ITEMS —
_____
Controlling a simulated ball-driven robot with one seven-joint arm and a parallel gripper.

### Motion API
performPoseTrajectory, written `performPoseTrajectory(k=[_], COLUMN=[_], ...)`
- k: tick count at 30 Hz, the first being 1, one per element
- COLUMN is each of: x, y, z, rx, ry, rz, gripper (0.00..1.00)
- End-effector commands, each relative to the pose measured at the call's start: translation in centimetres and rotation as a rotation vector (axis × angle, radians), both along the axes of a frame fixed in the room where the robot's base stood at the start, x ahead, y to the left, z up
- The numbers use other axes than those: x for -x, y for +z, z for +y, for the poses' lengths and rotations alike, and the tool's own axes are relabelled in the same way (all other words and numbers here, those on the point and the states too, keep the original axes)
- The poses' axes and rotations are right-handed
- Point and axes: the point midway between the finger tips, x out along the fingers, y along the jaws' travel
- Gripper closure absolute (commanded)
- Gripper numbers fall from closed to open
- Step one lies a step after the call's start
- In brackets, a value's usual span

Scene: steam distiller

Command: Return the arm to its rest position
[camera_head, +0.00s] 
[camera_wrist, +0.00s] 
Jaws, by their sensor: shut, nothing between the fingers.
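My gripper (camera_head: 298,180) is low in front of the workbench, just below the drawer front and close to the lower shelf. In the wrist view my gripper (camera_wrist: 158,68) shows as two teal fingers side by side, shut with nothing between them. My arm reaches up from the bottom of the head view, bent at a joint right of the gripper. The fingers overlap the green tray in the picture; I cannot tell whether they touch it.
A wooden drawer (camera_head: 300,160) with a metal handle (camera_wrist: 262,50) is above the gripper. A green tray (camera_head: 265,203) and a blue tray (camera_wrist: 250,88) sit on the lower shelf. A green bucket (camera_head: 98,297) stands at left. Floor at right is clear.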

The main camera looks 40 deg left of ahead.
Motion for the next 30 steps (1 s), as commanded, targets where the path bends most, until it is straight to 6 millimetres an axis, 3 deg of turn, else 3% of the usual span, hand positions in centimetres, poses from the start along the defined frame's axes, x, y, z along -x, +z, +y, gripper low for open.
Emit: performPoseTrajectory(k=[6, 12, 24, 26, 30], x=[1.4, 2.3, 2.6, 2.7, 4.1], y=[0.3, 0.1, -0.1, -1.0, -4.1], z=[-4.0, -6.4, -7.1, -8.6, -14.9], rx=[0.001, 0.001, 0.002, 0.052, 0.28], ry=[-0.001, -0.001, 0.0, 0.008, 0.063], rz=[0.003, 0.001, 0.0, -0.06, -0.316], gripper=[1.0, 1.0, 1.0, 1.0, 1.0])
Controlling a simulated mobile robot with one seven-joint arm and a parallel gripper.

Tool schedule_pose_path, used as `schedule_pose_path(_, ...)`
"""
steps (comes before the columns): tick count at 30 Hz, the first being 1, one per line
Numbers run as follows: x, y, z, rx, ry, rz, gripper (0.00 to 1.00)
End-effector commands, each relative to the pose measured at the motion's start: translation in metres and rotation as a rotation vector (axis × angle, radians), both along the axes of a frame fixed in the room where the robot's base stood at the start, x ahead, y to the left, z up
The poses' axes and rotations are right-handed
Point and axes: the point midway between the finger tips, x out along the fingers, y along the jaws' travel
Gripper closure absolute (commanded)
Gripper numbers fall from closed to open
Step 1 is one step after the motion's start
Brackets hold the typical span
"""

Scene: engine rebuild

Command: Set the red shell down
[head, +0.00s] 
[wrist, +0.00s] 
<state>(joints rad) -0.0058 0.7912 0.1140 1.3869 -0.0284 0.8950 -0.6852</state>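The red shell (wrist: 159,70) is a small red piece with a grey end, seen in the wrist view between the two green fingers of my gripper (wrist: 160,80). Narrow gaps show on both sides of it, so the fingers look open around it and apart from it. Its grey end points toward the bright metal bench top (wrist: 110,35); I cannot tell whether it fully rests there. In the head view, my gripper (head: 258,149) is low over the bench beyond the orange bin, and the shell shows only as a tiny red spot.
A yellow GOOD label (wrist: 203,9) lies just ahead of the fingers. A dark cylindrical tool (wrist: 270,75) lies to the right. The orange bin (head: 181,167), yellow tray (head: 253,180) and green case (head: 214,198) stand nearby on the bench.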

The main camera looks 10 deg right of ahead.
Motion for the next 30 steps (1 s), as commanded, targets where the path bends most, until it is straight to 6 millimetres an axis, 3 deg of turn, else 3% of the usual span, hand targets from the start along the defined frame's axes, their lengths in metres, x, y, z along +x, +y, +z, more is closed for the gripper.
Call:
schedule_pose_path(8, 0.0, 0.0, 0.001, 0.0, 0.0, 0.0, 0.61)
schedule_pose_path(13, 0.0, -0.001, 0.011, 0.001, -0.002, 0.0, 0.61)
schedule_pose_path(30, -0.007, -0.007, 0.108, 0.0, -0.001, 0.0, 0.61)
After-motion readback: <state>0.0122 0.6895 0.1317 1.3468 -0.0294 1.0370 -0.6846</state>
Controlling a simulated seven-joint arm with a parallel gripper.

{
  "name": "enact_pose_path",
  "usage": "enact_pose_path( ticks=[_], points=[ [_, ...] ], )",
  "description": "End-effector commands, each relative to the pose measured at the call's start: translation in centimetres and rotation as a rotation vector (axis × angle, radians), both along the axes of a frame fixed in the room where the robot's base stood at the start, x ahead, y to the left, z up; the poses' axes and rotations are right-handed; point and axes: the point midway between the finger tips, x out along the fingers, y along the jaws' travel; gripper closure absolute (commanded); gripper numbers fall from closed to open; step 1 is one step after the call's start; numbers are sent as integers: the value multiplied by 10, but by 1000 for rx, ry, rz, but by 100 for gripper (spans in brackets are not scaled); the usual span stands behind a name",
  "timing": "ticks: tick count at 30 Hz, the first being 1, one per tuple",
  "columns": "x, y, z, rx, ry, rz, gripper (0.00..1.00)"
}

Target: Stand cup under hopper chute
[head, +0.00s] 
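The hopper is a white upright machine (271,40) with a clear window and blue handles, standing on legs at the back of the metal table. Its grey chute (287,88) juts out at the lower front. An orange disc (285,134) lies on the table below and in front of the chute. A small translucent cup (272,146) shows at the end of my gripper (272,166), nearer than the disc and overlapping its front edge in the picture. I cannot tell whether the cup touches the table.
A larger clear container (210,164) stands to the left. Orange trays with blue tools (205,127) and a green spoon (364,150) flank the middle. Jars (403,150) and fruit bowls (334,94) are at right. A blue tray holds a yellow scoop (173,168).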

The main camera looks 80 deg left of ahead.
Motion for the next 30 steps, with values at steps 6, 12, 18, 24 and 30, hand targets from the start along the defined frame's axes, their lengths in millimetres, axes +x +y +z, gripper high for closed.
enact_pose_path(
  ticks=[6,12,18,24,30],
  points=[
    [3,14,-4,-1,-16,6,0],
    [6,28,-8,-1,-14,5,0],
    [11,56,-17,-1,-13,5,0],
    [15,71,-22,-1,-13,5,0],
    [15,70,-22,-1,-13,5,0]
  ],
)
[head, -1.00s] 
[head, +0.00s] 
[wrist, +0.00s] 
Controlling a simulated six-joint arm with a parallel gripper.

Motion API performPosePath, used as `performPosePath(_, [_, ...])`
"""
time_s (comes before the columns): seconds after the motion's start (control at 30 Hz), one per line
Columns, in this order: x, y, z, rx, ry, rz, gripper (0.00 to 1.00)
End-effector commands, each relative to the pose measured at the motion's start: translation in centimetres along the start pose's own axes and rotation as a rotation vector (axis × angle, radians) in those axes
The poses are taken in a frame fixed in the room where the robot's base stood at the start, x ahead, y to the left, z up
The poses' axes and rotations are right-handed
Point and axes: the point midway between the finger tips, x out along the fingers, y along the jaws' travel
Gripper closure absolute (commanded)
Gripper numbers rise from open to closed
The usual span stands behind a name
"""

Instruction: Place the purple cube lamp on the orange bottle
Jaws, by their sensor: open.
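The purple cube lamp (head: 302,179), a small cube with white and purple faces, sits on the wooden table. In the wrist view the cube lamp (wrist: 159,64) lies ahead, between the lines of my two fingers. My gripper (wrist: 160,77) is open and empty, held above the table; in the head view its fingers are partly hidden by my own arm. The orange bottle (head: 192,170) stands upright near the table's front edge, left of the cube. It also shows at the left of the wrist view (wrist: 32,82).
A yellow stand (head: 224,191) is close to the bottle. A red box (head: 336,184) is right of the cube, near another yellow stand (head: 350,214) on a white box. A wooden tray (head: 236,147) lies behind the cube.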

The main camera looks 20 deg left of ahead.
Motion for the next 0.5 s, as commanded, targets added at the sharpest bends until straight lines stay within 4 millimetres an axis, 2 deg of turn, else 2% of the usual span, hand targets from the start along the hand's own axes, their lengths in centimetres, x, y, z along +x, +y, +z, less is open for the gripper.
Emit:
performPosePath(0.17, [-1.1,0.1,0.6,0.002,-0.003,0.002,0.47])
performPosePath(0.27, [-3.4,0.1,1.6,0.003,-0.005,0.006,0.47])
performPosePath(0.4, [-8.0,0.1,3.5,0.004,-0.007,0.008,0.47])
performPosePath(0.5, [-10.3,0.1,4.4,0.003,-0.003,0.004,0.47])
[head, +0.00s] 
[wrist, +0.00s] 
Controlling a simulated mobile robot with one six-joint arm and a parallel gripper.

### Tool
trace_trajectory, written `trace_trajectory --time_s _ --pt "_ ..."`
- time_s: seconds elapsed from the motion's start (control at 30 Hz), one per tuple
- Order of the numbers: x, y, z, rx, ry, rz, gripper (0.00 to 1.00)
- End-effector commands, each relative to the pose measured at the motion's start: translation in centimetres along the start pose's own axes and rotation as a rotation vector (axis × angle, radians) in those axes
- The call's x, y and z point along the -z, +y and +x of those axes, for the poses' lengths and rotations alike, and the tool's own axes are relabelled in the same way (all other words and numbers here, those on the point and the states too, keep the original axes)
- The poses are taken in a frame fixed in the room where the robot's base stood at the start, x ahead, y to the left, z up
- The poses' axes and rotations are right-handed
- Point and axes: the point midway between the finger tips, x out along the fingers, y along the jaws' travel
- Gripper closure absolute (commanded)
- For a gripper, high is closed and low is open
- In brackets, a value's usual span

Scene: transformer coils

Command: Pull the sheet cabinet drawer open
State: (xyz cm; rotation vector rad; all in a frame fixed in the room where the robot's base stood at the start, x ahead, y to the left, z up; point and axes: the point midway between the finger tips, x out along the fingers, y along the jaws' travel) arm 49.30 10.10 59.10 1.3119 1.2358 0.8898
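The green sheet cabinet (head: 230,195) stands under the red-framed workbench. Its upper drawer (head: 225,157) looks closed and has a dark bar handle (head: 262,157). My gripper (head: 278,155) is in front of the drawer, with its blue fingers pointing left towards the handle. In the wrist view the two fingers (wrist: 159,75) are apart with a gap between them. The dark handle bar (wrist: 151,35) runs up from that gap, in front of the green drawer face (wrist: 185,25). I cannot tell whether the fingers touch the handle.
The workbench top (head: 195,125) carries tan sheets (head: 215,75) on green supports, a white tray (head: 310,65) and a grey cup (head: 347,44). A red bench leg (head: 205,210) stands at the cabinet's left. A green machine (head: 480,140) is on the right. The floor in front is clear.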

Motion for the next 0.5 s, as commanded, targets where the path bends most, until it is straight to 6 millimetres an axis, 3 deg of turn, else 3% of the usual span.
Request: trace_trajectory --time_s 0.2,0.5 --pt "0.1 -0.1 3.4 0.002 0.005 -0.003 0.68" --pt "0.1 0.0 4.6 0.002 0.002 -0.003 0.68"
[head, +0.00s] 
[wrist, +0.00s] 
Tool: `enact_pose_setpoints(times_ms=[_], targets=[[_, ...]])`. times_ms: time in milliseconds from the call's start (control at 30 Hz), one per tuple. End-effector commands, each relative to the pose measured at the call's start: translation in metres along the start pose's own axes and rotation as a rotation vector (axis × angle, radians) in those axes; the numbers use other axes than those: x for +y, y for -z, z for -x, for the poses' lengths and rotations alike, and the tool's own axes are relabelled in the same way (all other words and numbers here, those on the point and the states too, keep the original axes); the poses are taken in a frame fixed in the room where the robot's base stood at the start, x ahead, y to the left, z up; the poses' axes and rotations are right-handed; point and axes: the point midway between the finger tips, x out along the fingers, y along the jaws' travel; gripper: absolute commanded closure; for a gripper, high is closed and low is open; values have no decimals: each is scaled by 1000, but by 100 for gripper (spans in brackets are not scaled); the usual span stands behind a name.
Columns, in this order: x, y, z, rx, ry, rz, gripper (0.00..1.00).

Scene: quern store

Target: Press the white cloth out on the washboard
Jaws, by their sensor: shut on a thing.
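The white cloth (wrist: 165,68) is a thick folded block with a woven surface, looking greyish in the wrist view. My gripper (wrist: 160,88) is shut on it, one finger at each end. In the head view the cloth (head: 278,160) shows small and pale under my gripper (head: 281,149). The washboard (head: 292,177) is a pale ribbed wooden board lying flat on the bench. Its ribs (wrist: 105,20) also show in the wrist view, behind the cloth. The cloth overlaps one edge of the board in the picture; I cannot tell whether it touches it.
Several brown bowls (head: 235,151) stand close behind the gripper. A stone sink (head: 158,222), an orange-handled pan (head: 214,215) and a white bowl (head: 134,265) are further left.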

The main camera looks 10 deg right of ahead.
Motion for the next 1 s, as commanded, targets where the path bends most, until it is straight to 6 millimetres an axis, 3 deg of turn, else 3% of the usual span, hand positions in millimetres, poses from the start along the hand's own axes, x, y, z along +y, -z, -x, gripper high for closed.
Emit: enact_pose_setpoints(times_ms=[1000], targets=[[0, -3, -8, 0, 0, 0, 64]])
_____
WORK TO COMPLETE —
Give again, word for word, every line from the one holding "Motion for the next 1" to the end of the data.

WRITTEN ANSWER —
Motion for the next 1 s, as commanded, targets where the path bends most, until it is straight to 6 millimetres an axis, 3 deg of turn, else 3% of the usual span, hand positions in millimetres, poses from the start along the hand's own axes, x, y, z along +y, -z, -x, gripper high for closed.
Emit: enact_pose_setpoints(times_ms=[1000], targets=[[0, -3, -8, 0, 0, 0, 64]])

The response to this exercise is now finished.